Plugging it into an arena allocator:

typedef struct {
    char *beg;
    char *end;
} Arena;

Arena getarena(void)
{
    Arena a = {0};
    a.beg = heap;
    a.end = heap + sizeof(heap);
    return a;
}

Unfortunately heap isn’t generic memory, but a high-level variable with a specific, fixed type. That’s why it would have been nice to reserve the memory outside the high-level language. In practice this works fine so long as everything is aligned, but strictly speaking, allocating any variable except char from this arena involves incompatible loads and stores on a char array. Clang doesn’t document any inline assembly interface for WASM, but neither does Clang forbid it.
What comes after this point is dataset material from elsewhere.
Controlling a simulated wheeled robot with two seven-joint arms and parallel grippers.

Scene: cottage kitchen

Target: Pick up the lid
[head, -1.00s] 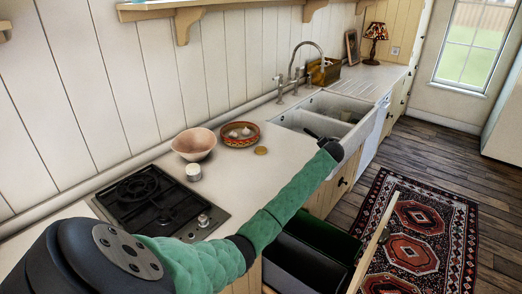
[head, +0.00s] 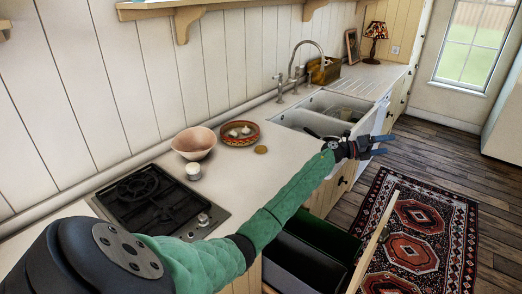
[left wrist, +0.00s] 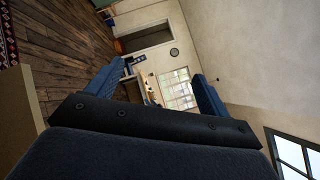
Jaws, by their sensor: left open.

That leaves just enough room to launder the pointer if you’re worried about this technicality:

Arena getarena(void)
{
    Arena a = {0};
    a.beg = heap;
    asm ("" : "+r"(a.beg));  // launder
    a.end = a.beg + sizeof(heap);
    return a;
}

The +r means a.beg is both input and output. The address of the heap goes into the black box, and as far as the compiler is concerned, some mystery address comes out which, critically, has no effective type. The assembly block is empty (""), so it’s just a no-op, and we know (wink wink) it’s really the same address. Because the heap was “used” by the black box, Clang won’t optimize the heap out of existence beneath us. Also note that a.end was derived from the laundered pointer.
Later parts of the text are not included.